Rowland praised the German "love for beauty and cleanliness," passion for art and nature, efficiency of state-run transit systems, quality of schools and technology. He admired the people's "thrift and energy," though he did not appreciate how Germans apparently regarded their women as "beasts of burden." He observed females working in fields, on the railroads, sweeping streets, driving wagons "and doing all kinds of menial labor done by negroes in our country." Neither did he approve of the beer drinking — "It's consumed by all classes and both sexes, of all ages and at all times" — nor of "military drunkenness" — that is, martial displays everywhere, and the vainglorious Kaiser Wilhelm II.

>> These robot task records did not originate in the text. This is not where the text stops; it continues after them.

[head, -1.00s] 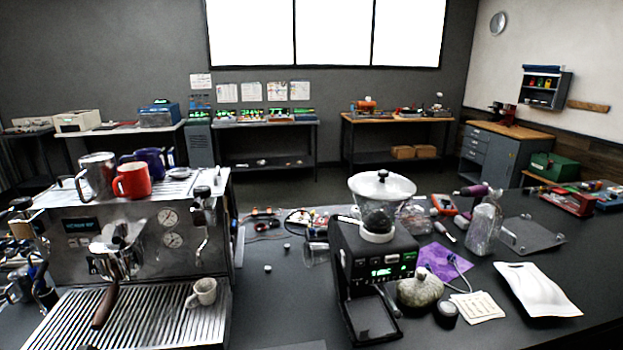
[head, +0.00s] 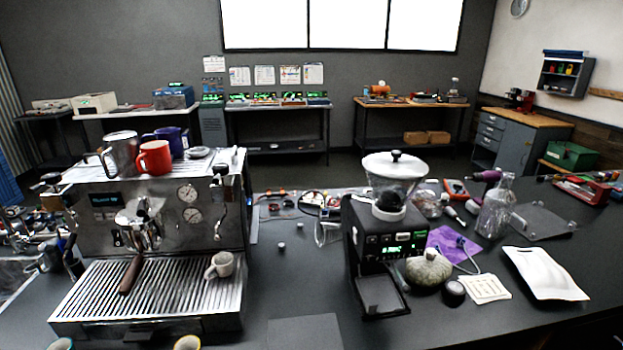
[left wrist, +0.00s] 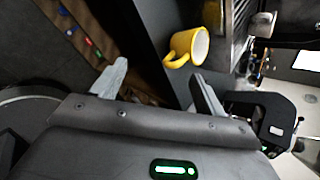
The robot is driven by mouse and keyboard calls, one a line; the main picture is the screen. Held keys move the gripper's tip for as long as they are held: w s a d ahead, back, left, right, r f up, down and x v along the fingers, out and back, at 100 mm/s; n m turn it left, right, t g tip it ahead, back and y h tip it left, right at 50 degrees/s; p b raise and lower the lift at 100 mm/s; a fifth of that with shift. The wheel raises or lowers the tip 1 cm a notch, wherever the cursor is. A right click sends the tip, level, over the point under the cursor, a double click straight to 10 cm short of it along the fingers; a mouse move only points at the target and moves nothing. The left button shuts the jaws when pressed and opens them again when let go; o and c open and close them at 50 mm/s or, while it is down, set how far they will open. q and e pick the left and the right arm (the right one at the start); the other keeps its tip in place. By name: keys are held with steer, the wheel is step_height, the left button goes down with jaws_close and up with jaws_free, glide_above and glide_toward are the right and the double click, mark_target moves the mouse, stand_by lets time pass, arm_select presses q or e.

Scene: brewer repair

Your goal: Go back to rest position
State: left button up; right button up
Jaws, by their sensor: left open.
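My left gripper (left wrist: 158,76) shows only in the left wrist view. Its two grey fingers are spread apart with nothing between them. Neither gripper shows in the head view, and I cannot make out my right gripper in any view.
An espresso machine (head: 160,232) stands on the black counter (head: 290,262) at left, with a red mug (head: 154,158) on top and a white cup (head: 221,265) on its tray. A grinder (head: 385,235) stands right of it.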

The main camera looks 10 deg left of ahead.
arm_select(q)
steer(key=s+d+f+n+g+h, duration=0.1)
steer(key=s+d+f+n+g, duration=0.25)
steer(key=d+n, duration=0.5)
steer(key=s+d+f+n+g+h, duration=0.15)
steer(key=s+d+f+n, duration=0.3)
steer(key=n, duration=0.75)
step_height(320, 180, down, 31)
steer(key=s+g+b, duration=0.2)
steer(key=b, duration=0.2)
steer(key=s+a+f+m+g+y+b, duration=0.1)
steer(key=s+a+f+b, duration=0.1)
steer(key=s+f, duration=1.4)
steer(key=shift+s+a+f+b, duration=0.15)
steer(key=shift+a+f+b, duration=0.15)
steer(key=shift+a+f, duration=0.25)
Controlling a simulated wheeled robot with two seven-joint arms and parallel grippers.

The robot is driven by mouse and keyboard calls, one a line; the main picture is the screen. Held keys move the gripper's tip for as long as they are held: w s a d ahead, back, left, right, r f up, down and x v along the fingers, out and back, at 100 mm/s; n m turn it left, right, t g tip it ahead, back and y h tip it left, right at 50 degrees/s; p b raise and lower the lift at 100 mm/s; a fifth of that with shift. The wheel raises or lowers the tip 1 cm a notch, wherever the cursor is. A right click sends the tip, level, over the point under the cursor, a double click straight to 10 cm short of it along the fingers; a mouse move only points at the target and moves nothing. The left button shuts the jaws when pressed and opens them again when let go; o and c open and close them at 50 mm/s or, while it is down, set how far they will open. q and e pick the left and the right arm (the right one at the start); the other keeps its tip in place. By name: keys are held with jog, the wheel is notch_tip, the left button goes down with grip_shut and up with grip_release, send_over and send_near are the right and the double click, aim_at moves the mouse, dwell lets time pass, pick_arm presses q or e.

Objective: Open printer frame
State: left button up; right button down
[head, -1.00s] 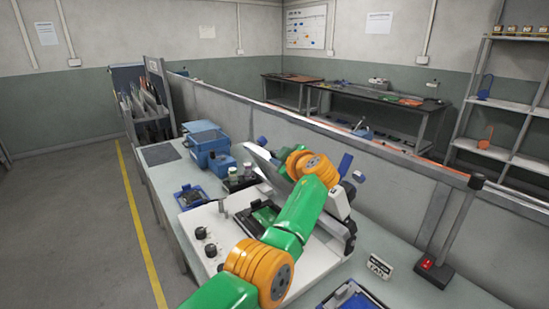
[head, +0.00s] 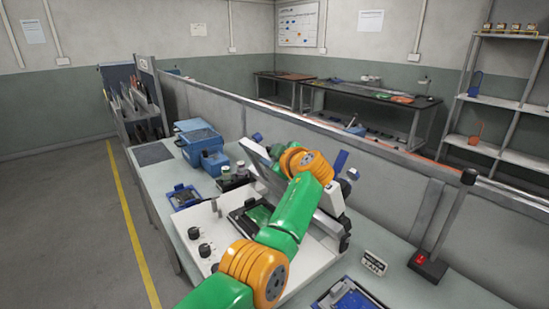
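The screen printer (head: 213,262) is a white box with black knobs on the grey bench. Its frame (head: 262,172) is a grey, tilted panel raised above the printer bed, with blue knobs near its upper side. A green board (head: 259,213) lies in a dark holder on the bed, partly covered by my arm. My green and orange left arm reaches across the printer to the frame. My left gripper (head: 277,152) is at the frame's upper part, mostly hidden behind the orange wrist; its fingers and any grip are unclear. My right gripper is not in view.
Blue bins (head: 202,145) and small jars (head: 232,177) stand behind the printer. A blue tray (head: 185,196) lies to its left, another (head: 350,299) at front right. A small sign (head: 374,263) and a black post with red switch (head: 429,267) stand right. A grey partition (head: 390,193) runs behind the bench.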

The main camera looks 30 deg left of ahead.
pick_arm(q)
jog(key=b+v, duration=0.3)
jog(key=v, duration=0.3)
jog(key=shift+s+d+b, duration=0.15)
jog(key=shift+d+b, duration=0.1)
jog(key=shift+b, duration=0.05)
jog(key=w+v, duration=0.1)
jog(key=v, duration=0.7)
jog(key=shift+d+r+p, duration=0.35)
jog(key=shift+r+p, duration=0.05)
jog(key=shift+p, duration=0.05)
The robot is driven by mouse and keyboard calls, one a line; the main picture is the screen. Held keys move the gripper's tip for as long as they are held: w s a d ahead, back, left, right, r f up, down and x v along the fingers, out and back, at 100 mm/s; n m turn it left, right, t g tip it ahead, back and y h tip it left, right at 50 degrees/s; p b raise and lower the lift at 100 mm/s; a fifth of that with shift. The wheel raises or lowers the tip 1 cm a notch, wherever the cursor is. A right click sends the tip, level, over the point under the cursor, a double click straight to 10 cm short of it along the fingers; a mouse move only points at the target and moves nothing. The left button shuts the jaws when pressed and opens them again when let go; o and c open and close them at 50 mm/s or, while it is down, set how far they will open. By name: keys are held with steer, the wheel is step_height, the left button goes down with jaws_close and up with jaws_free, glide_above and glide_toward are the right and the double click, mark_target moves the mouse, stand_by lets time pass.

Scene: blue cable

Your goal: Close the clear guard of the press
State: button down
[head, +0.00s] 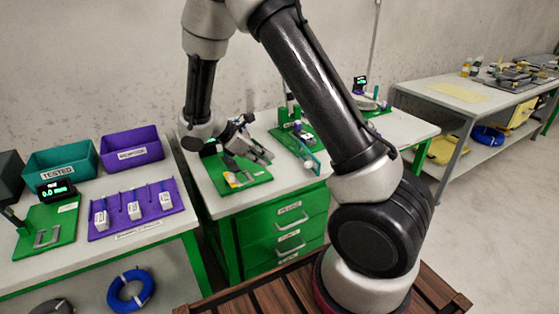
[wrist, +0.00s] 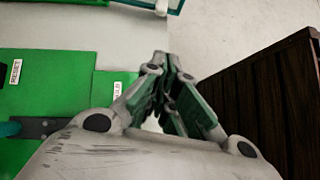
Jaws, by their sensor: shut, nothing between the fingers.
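The press (head: 293,126) stands on a green base on the middle bench, to the right of my gripper in the head view. Its clear guard (head: 312,150) has a teal edge and a pale knob (head: 309,164) at its lower end. The guard slants out toward the bench's front; its exact angle is hard to tell. In the wrist view, part of a teal-edged clear pane (wrist: 143,3) with a pale knob (wrist: 162,8) shows at the top. My gripper (head: 268,158) is shut and empty above a green board, apart from the guard; its fingers also show in the wrist view (wrist: 168,62).
The green board (head: 252,177) below my gripper carries labels, one reading RESET in the wrist view (wrist: 15,72). Green drawers (head: 290,222) are under the bench. A left bench holds teal (head: 62,163) and purple (head: 133,156) bins.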

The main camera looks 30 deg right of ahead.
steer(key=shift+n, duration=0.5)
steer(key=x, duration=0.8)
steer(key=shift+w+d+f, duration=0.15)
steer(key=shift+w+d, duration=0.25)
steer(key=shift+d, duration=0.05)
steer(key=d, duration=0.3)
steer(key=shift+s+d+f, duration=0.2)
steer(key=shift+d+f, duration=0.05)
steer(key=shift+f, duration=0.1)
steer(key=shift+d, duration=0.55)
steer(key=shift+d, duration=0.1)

In Dresden, the visitors appreciated the art, including Raphael's Sistine Madonna. From there, it was two days and restless nights on the Continental Express train, where the Richmond party secured 12 berths in the sleeper car, which they divided among the older members. Rowland didn't sleep. "We were passing through countries recently shaken by war, with battlefields much in evidence," he remarked, possibly referencing remnants from recent Balkan conflicts, "while seething, surging all about us the [cauldron] of nations was about ready to boil over again."

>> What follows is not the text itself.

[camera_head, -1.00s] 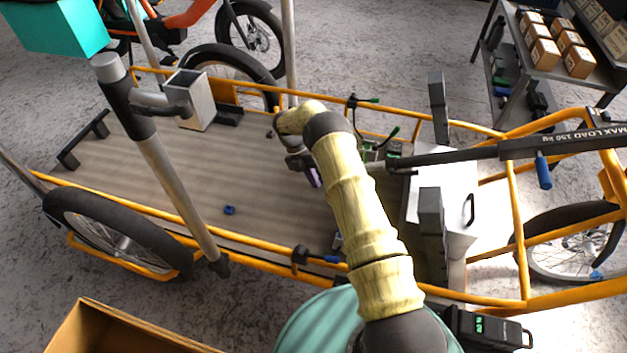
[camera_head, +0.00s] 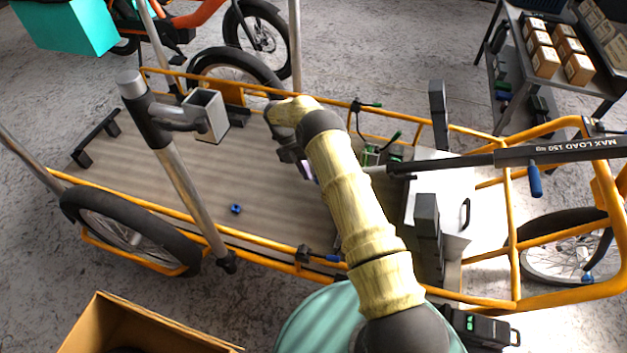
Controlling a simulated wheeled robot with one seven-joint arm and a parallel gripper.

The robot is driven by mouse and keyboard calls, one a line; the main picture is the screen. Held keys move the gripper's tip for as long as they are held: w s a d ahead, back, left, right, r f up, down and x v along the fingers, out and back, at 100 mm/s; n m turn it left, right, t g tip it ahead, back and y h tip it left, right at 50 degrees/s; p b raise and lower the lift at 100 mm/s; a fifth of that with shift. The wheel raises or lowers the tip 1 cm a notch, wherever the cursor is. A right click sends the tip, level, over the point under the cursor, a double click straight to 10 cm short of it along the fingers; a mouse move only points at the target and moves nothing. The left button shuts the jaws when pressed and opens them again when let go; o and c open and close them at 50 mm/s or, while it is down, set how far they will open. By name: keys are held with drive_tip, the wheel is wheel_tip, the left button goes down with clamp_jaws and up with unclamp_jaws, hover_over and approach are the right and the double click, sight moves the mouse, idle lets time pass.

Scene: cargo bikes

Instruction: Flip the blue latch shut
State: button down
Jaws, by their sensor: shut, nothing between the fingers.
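Several blue parts are in view, and I cannot tell for certain which is the latch. A blue handle (camera_head: 535,180) hangs down from the dark "MAX LOAD 150 kg" beam (camera_head: 570,152) at the right. A short blue lever (camera_head: 334,258) lies along the near yellow rail beside a black clamp. A small blue knob (camera_head: 236,209) rests on the cargo bed. My gripper (camera_head: 308,171) is shut and empty, over the middle of the bed, left of the beam's thin end. Its fingertips are partly hidden by my wrist. It appears to touch none of the blue parts.
The yellow-framed cargo bike (camera_head: 200,212) has a grey post (camera_head: 180,180) on its near side. Dark uprights and a white box (camera_head: 435,180) stand at the bed's right end. Green levers (camera_head: 392,137) are right of my gripper. A cardboard box (camera_head: 140,325) is at lower left.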

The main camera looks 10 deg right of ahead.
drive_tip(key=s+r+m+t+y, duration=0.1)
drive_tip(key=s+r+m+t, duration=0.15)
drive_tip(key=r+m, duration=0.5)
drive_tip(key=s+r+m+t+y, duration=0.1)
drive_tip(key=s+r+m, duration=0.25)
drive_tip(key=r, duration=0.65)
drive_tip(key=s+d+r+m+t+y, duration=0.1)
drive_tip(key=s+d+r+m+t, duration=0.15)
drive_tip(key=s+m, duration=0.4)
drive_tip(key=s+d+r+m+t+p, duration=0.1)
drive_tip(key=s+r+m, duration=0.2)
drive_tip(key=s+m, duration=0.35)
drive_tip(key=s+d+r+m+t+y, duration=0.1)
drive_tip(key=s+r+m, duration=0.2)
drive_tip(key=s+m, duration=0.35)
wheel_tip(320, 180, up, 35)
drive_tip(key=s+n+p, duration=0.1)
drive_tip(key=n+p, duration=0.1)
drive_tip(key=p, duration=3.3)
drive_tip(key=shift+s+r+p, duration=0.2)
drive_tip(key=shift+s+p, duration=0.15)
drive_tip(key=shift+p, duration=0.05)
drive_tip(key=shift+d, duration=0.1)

His descriptions of the signs of oncoming conflict are reminiscent of scenes from The Grand Budapest Hotel. "At every turn, guards and officials of vicious [mien] and piercing eye came stalking through the train in gaudy uniform and clanking steel. They overhauled us, scrutinized us, looked at our passports, fumbled through our luggage, examined our eyes … They gesticulated over us and made signs and motions."
The Richmonders arrived in Constantinople, with its houses stretched around the Bosphorus and bathed in golden light. "It looked like a necklace of pearls about a fair lady's neck, but once beyond the border and into the city of Turks, we felt we were in the garbage can of creation with somebody sitting on the lid."

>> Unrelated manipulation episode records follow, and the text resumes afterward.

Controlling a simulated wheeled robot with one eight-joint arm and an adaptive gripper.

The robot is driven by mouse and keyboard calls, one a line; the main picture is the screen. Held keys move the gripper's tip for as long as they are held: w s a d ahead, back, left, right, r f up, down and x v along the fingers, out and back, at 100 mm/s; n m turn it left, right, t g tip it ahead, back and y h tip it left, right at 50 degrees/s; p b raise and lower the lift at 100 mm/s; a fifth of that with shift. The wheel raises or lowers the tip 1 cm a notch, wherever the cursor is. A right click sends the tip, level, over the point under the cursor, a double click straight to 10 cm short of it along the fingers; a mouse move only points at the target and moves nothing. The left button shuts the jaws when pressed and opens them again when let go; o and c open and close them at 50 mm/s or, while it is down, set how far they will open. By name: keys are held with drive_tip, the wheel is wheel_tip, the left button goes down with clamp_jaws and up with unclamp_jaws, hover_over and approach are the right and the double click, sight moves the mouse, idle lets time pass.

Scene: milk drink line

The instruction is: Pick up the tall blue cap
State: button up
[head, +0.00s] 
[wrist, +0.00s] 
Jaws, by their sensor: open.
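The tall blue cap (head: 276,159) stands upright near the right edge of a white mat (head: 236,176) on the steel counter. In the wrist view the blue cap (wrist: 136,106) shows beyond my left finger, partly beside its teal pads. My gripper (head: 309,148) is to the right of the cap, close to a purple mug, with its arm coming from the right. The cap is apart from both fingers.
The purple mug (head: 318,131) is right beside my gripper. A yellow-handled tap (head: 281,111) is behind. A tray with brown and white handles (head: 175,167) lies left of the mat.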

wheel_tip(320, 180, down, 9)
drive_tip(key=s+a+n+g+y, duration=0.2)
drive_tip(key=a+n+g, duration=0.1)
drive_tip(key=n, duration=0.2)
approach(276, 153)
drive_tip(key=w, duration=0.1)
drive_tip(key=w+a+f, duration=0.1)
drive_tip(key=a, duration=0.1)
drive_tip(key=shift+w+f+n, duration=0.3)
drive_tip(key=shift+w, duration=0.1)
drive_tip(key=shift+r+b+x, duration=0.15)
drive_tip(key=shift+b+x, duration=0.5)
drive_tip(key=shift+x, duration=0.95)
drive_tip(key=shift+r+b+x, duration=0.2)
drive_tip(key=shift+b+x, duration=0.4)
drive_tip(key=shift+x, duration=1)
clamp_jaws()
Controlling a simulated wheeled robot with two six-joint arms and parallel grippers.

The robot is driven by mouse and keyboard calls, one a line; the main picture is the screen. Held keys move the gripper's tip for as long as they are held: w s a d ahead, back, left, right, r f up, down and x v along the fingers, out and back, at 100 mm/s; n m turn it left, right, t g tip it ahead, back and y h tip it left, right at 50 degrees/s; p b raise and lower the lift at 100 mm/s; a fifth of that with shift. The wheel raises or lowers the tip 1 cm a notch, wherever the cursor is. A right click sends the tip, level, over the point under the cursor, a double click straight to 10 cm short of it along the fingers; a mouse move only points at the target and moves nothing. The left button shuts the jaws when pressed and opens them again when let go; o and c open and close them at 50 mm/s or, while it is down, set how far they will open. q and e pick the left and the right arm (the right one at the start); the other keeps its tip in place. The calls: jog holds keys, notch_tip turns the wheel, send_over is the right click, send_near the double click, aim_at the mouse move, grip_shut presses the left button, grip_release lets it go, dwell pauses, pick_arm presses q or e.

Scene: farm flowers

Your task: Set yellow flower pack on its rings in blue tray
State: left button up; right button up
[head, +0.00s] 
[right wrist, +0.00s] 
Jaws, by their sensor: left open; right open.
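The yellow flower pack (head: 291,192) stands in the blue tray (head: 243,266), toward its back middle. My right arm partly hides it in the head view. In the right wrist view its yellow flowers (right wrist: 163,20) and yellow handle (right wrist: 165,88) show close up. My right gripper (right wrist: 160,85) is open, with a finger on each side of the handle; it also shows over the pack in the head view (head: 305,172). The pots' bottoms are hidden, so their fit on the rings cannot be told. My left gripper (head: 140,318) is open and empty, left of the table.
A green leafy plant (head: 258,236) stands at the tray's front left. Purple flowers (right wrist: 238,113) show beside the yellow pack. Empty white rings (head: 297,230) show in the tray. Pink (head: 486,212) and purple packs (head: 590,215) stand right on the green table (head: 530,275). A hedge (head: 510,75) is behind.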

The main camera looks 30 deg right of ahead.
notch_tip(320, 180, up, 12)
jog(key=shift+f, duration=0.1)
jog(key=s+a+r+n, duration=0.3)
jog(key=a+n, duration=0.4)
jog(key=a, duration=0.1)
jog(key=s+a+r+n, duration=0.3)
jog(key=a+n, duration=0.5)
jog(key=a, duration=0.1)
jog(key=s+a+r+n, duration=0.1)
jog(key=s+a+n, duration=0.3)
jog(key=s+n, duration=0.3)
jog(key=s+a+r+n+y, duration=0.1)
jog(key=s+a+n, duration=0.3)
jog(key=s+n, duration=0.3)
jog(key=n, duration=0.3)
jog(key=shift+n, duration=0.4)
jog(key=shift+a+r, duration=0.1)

Then it was onward to the ancient biblical cities to walk where those to whom Rowland had devoted his life had also walked. He found great disparities, immense poverty, beauty and mystery. His group saw Pompeii and Rome, and were slated to depart from Naples on another German ship. But the rising hostilities interned their ship and others. The British White Star Line vessel Canopic became a last-resort ferry for those affected. The ship opened its public rooms to house the rush of passengers. An Italian count with family in America, who couldn't buy passage, stole on, Rowland recalled, and when he was found out, the captain restricted him to the pantry. Others came aboard having lost their luggage, and had no cash for food. "We saw some well-to-do people who went over with us, in the steerage going home." There was anxiety about German mines and submarines scattered in the waters. Rowland said two ships went down behind Canopic and killed 1,000 people. Canopic was erroneously reported captured after it did not arrive as scheduled in the Azores Islands; in fact, it avoided them on purpose after radio reports indicating the Germans lay in wait there.
In his travel journal, Rowland analyzed the conflict. "Many think we are on the verge of the greatest revolution that may even blot European civilization from the earth and leave other hands to build upon the ruins as they may be able," he wrote.
World War I cost more than 10 million lives, and bequeathed its unresolved issues to the next generation. The international tensions that exploded that summer 100 years ago continue echoing today.
Rowland wrote a few novels, including Blue Ridge Breeze. He died, at age 58, in a car crash near the Amelia County Courthouse also involving his wife and mother-in-law.